Design a protection scheme using ETAP

Abstract

This master report focuses on the design of a comprehensive protection scheme for industrial distribution systems, with a specific emphasis on the SCMI “GICA” factory. Using ETAP software, the report aims to develop and simulate an efficient protection scheme. The primary objective is to improve selectivity by replacing the definite time curve with the Inverse Definite Minimum Time (IDMT) curve, combining time selectivity and current-based methods. This approach effectively addresses challenges related to transient response and undesired tripping during high-current faults, particularly between successive short lines. Furthermore, the thesis proposes innovative solutions to mitigate the motor contribution during short circuits. The protection scheme design includes the meticulous selection and calibration of protective relays and current transformers (CTs) for various electrical elements such as transformers, motors, and busbars.
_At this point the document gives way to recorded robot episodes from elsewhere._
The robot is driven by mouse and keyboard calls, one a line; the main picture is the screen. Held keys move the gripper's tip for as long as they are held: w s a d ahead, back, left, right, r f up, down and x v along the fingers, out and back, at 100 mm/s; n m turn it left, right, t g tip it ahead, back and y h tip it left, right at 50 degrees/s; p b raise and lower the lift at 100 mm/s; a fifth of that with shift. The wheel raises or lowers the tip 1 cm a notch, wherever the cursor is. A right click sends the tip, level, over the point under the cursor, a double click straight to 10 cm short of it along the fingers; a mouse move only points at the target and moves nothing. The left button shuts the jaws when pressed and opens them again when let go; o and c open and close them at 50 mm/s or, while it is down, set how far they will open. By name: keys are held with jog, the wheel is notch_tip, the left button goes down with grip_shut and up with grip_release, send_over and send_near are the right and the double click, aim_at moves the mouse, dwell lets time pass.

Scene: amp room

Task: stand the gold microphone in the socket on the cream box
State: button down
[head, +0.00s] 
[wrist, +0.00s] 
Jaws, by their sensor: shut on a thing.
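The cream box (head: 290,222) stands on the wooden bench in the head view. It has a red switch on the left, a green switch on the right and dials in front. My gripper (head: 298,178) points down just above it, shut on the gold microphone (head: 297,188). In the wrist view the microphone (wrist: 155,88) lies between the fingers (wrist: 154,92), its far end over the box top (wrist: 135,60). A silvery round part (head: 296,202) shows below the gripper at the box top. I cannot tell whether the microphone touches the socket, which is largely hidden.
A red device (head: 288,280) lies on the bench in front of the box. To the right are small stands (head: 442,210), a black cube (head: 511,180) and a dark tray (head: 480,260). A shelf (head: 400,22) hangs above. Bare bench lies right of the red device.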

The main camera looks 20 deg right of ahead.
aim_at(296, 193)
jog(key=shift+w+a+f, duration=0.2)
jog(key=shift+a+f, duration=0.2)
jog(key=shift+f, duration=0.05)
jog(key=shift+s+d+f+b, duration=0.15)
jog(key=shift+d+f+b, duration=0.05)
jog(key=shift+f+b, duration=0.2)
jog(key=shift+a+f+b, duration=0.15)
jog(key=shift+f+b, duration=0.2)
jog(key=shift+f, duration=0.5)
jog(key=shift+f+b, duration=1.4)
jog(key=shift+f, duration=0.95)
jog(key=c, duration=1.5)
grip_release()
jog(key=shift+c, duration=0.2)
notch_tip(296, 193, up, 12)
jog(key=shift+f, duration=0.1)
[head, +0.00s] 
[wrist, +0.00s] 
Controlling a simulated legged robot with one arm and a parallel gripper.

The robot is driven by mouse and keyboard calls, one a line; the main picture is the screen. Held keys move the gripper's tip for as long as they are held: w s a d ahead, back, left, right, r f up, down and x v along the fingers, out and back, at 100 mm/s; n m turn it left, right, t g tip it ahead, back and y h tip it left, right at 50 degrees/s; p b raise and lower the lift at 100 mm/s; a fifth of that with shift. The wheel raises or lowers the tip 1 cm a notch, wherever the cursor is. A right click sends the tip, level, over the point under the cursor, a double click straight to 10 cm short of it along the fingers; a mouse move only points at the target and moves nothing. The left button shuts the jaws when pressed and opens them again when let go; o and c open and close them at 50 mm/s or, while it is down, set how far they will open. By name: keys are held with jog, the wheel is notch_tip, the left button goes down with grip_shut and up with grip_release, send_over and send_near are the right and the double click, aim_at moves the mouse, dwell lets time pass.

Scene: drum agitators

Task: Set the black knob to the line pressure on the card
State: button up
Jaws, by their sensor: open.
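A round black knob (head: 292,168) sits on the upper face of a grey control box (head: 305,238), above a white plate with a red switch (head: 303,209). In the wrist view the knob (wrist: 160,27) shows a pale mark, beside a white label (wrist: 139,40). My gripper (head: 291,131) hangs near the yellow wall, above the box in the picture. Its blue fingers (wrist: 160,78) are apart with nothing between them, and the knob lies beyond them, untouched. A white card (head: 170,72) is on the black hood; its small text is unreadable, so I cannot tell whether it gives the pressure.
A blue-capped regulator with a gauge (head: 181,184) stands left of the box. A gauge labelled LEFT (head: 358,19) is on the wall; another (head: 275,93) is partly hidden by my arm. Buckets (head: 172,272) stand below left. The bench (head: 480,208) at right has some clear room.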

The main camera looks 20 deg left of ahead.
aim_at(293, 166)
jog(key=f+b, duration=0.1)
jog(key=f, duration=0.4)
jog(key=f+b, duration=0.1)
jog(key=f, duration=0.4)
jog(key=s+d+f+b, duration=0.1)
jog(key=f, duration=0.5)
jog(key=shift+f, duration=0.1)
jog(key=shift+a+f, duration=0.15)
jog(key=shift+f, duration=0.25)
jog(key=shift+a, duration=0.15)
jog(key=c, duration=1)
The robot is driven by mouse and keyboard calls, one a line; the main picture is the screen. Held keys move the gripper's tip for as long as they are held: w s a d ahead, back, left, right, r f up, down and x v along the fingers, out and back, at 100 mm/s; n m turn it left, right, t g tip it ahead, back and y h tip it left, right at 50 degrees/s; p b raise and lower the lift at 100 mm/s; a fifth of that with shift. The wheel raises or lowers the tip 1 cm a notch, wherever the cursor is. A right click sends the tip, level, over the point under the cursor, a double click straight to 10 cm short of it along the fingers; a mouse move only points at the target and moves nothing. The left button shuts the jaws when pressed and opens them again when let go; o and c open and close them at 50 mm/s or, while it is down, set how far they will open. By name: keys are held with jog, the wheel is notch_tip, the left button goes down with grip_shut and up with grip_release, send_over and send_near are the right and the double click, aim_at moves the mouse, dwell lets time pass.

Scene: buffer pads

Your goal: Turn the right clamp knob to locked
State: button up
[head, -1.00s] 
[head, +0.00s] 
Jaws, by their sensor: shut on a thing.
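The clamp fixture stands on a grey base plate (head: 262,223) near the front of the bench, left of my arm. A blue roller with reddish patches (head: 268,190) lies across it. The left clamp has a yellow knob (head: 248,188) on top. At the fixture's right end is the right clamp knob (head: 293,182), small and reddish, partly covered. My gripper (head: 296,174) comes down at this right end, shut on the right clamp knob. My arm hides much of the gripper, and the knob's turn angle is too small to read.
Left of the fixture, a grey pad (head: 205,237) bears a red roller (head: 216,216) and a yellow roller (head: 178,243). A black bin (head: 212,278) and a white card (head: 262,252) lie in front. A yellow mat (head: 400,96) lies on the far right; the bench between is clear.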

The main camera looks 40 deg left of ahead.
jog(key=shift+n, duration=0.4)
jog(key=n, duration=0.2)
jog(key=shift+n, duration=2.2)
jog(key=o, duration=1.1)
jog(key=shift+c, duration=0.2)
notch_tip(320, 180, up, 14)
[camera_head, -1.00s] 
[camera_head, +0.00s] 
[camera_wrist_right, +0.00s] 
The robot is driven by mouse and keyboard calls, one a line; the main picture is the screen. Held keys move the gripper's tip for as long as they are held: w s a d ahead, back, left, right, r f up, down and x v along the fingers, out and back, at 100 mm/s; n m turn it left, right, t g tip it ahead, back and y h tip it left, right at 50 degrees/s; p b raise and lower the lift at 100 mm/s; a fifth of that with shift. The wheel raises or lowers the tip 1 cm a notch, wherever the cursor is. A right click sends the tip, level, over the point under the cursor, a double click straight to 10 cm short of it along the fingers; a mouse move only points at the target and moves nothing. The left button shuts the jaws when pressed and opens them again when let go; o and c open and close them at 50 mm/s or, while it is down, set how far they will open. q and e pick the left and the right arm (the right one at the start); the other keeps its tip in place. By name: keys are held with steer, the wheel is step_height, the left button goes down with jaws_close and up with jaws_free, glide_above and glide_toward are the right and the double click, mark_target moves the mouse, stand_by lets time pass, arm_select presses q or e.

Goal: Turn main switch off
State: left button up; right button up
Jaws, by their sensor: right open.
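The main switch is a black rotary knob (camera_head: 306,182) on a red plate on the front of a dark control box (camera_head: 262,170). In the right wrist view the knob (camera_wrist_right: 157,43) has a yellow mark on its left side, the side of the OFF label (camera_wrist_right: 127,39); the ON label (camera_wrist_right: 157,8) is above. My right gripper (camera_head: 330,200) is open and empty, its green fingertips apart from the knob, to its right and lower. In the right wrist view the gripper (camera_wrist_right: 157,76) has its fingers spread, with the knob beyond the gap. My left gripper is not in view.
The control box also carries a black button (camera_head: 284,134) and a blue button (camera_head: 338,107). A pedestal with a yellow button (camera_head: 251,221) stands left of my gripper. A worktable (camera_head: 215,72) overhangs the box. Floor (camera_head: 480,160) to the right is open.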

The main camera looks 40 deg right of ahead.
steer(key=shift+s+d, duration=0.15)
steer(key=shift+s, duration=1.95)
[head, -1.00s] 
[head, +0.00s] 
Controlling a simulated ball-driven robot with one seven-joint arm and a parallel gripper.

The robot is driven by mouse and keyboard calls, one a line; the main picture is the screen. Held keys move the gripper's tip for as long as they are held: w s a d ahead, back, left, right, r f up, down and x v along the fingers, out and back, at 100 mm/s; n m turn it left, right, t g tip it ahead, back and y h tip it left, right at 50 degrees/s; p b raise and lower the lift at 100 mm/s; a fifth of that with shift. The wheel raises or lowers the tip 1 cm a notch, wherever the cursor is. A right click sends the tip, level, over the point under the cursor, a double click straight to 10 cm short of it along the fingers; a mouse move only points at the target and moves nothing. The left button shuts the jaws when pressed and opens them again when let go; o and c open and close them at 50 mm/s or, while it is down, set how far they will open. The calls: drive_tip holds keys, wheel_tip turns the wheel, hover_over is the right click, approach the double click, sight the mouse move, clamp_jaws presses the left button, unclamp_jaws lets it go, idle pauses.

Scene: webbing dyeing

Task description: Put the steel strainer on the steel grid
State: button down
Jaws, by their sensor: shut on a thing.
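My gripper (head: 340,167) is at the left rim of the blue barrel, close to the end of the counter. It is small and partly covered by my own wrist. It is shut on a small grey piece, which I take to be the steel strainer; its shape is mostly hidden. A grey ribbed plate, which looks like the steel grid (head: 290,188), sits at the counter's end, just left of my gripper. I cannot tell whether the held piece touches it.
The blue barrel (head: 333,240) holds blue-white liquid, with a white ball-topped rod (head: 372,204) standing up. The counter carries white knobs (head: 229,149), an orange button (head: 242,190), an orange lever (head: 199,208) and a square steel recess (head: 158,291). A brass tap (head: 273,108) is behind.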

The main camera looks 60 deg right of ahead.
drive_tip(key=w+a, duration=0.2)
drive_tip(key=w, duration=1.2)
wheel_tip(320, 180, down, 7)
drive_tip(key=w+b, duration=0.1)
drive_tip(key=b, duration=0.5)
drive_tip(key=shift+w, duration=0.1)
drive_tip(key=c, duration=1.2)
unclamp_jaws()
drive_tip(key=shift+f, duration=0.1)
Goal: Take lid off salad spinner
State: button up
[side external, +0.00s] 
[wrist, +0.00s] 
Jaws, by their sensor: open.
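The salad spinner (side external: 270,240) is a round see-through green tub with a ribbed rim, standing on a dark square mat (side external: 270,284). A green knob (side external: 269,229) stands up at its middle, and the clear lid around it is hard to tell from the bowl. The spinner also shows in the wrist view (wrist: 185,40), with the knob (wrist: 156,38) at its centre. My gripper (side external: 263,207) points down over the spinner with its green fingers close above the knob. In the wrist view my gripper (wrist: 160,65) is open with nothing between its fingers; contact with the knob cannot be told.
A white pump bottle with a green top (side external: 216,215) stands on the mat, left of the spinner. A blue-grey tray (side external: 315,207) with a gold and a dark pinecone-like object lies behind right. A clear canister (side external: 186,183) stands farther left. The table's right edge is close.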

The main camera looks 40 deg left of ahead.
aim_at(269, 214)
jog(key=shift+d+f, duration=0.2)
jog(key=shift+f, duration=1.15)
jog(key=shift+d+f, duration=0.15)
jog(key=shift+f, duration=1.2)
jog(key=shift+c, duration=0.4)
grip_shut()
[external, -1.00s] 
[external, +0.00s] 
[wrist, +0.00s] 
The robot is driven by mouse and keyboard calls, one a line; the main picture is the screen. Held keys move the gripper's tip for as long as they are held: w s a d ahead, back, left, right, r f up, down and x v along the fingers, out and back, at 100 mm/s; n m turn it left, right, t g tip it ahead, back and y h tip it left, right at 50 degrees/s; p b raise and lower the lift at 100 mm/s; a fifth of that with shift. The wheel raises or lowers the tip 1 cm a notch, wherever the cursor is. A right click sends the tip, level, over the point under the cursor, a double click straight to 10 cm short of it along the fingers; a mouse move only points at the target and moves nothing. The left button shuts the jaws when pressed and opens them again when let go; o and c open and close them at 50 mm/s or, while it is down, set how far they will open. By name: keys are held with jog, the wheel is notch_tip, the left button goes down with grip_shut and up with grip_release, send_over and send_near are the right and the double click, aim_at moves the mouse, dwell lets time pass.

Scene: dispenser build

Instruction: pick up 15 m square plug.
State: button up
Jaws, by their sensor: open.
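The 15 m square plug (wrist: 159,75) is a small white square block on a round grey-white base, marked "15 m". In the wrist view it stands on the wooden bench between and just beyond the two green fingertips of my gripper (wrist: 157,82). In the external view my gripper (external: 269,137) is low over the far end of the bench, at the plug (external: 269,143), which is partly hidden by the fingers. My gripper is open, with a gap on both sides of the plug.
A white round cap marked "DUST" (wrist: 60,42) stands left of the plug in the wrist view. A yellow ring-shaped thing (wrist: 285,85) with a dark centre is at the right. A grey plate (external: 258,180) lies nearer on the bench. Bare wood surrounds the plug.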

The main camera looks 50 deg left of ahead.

Through extensive testing and validation using ETAP simulation, the proposed protection scheme and solutions demonstrate their effectiveness and reliability. This research significantly contributes to the field of industrial distribution system protection scheme design, particularly in terms of selectivity improvement, transient response handling, and motor contribution mitigation. The successful implementation and simulation of the proposed protection scheme highlight its practicality and efficiency in real-world applications. The findings provide valuable insights for professionals involved in designing protection schemes for similar industrial distribution systems.